Арон Гуревич - Индивид и социум на средневековом Западе
Лаконичность и сдержанность, с какими в сагах изображаются внутренний мир и эмоции персонажей, подчас мешают современному читателю осознать всю глубину трагедии, переживаемой героями. Для Гисли отказ его брата Торкеля в помощи – страшный удар, но ни разу Гисли не выражает сколько-нибудь полно и красноречиво своих переживаний. Наше восприятие саги существенно иное, нежели ее восприятие средневековыми скандинавами: наша чуткость к оттенкам слов, к смыслу умолчаний или, казалось бы, малозначащих реплик, к знакам, за которыми стоят страсти (таким, как, например, окровавленный наконечник копья, или плащ с запекшейся на нем кровью убитого, или рваное полотенце во вдовьем доме), – наша чуткость ко всему этому притуплена литературой с совершенно иным эмоциональным настроем, с подчеркнуто экспрессивным способом передачи человеческих переживаний. Впрочем, такая немногословная сдержанность, заставляющая предполагать наличие некоего «подтекста», вовсе не характерна для остальной средневековой литературы. Достаточно сравнить, например, то, как изображен конфликт между родственными чувствами и любовью к мужу, который переживает Тордис в «Саге о Гисли», с изображением драмы маркграфа Рюдегера в «Песни о Нибелунгах», где описание оказавшихся несовместимыми привязанностей рыцаря к госпоже и к друзьям и их борьбы в душе Рюдегера занимает целую авентюру эпопеи[72].

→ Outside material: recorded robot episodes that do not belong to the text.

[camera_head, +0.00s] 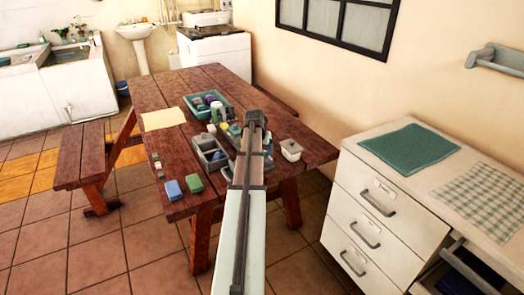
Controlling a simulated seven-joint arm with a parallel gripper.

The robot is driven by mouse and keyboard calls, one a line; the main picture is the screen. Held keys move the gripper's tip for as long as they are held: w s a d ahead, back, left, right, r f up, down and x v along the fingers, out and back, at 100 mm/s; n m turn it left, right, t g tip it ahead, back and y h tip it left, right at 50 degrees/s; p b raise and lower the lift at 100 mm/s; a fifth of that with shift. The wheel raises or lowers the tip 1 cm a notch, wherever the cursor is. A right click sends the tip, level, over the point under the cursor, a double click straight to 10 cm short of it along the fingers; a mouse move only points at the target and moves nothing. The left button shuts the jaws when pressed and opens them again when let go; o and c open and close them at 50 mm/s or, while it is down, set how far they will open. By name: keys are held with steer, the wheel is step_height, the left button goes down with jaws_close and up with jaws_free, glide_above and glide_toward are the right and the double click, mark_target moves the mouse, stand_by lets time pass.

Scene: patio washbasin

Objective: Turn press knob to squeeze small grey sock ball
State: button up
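My gripper (255,119) is at the far end of my arm, above the wooden table, small and dark. Its fingers are too small to tell open from shut. I cannot make out a press or its knob; my arm covers part of the table's objects. I cannot pick out a small grey sock ball for certain. A teal tray (188,101) left of my gripper holds several small roundish blue, grey and purple things. A grey divided box (203,158) stands nearer, left of my arm, with other small items beside it, partly hidden.
The brown table (165,88) also bears a yellowish sheet (163,118), a blue block (172,189), a green block (193,183) and a whitish container (290,150). A bench (80,155) stands left. A white drawer cabinet (375,215) stands right, with a drawer open.

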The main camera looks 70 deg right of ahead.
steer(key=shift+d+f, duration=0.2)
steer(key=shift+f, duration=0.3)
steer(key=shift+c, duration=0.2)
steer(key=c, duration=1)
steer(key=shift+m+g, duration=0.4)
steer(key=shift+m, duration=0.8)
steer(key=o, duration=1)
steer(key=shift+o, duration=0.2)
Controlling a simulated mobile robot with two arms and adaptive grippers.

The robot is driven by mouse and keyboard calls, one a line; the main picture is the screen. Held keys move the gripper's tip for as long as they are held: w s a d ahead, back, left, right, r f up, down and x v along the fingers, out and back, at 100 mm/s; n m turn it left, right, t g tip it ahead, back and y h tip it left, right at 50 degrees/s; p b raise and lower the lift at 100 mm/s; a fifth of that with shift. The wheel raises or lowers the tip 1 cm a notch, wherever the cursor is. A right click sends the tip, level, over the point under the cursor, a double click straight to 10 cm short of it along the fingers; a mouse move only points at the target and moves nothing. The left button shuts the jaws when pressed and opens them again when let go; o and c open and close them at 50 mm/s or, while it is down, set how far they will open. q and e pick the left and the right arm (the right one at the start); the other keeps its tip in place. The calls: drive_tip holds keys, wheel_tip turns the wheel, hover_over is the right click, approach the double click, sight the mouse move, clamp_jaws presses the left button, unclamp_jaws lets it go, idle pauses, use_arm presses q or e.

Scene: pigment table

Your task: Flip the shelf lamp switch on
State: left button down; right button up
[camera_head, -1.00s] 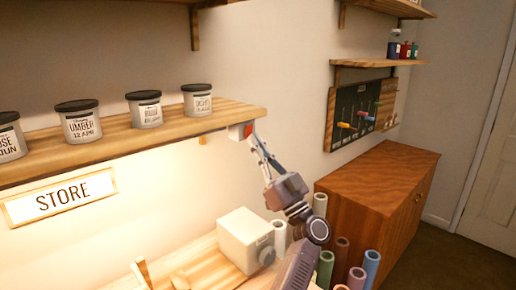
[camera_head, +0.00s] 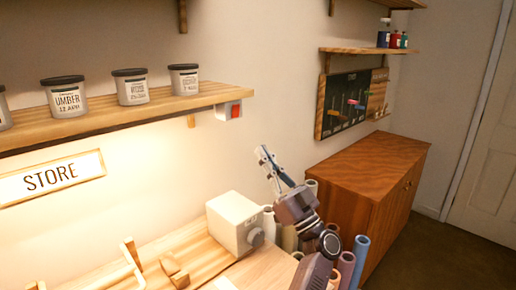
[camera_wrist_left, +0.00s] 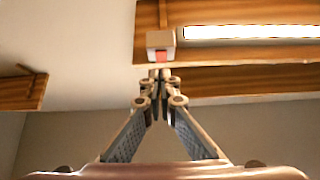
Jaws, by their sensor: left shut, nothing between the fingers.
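The lamp switch (camera_head: 229,110) is a small white box with a red rocker, fixed at the right end of the lower shelf (camera_head: 130,116). It also shows in the left wrist view (camera_wrist_left: 158,40), with its red part at the bottom. The lamp strip (camera_wrist_left: 250,32) glows bright white under the shelf, and the wall below is lit warm. My left gripper (camera_head: 262,153) is shut and empty, below and right of the switch, apart from it. In the left wrist view its fingertips (camera_wrist_left: 160,75) point toward the switch. My right gripper is not in view.
Several lidded jars (camera_head: 132,87) stand on the shelf. A STORE sign (camera_head: 50,178) hangs below it. A cream box with a knob (camera_head: 232,222) stands on the table under the switch. Upright tubes (camera_head: 360,255) and a wooden cabinet (camera_head: 375,175) are on the right.

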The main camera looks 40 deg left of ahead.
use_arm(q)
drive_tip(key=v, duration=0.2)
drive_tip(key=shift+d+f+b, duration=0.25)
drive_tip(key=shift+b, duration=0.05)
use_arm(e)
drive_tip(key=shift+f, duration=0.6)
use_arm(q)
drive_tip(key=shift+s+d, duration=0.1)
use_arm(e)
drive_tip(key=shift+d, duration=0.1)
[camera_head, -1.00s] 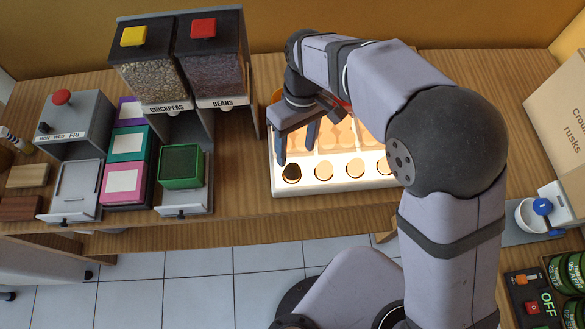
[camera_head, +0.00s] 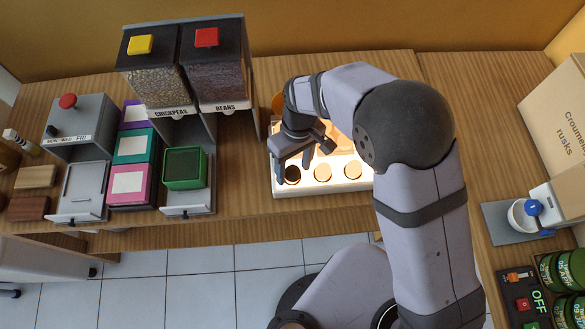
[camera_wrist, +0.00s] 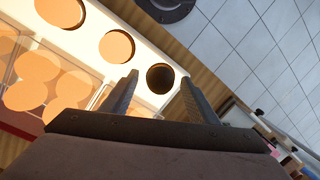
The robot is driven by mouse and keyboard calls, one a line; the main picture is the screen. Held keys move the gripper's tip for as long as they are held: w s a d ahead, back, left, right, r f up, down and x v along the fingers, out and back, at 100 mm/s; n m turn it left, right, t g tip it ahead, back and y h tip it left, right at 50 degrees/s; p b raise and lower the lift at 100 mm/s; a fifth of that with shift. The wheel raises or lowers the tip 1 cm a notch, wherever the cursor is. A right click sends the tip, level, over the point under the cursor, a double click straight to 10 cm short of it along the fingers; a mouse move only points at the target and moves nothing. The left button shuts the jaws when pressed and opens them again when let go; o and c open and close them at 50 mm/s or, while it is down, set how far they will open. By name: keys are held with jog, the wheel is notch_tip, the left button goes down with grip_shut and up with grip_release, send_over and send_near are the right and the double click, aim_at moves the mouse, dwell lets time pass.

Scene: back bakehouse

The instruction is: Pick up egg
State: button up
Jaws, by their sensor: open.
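A lit white box (camera_head: 312,187) on the counter has a front row of round spots. The leftmost spot (camera_head: 292,174) is dark; the ones beside it glow pale orange. I cannot tell whether the dark one is an egg or an empty hole. In the wrist view, rounded glowing eggs (camera_wrist: 37,66) lie in a tray behind the row, at left. My gripper (camera_head: 295,162) is open and empty, pointing down just behind and above the dark spot. In the wrist view the dark spot (camera_wrist: 160,78) lies between its fingertips. My arm hides the right part of the box.
Chickpea and bean dispensers (camera_head: 187,65) stand at the back left of the box. A green container (camera_head: 184,168) sits on a slide-out tray below them. A carton of rusks (camera_head: 560,125) and a small scale (camera_head: 524,217) are at right. Bare counter lies left of the box.

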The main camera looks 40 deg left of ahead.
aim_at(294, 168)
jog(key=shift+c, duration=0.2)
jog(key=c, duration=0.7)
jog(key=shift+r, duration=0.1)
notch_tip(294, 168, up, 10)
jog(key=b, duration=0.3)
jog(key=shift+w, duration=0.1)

Отсюда уже упомянутое выше суждение об эмоциональной бедности героев саг, суждение совершенно несправедливое. Герой саги не бьет себя кулаком в грудь и не произносит длинных речей о своих переживаниях. Но он не пропускает мимо ушей малейших оскорблений или намеков и копит в своей памяти все, что затрагивает его достоинство. Он может медлить с местью («только раб мстит сразу, а трус – никогда», сказано в «Саге о Греттире»), и за эту медлительность его станут упрекать женщины, вообще играющие в сагах роль подстрекательниц – хранительниц семейной чести, более нетерпеливых, чем их мужья или сыновья. Но рано или поздно сжатая пружина расправится с непреодолимой силой, ибо «тот, кто едет тихо, тоже добирается до цели», по выражению миролюбивого Ньяля, и удар будет нанесен. Акт отмщения – кульминационный момент жизни героя, и поэтому самое промедление, откладывание решающего удара исполнено внутреннего смысла, психологически оправдано: «Чем долее оттягивается месть, тем полнее удовлетворение» («Сага о людях со Светлого Озера», гл. 13). Герои саг молча вынашивают планы расправы с врагом и осуществляют их, несмотря на все опасности, не останавливаясь перед собственной гибелью, даже если заранее уверены в том, что ее не избежать.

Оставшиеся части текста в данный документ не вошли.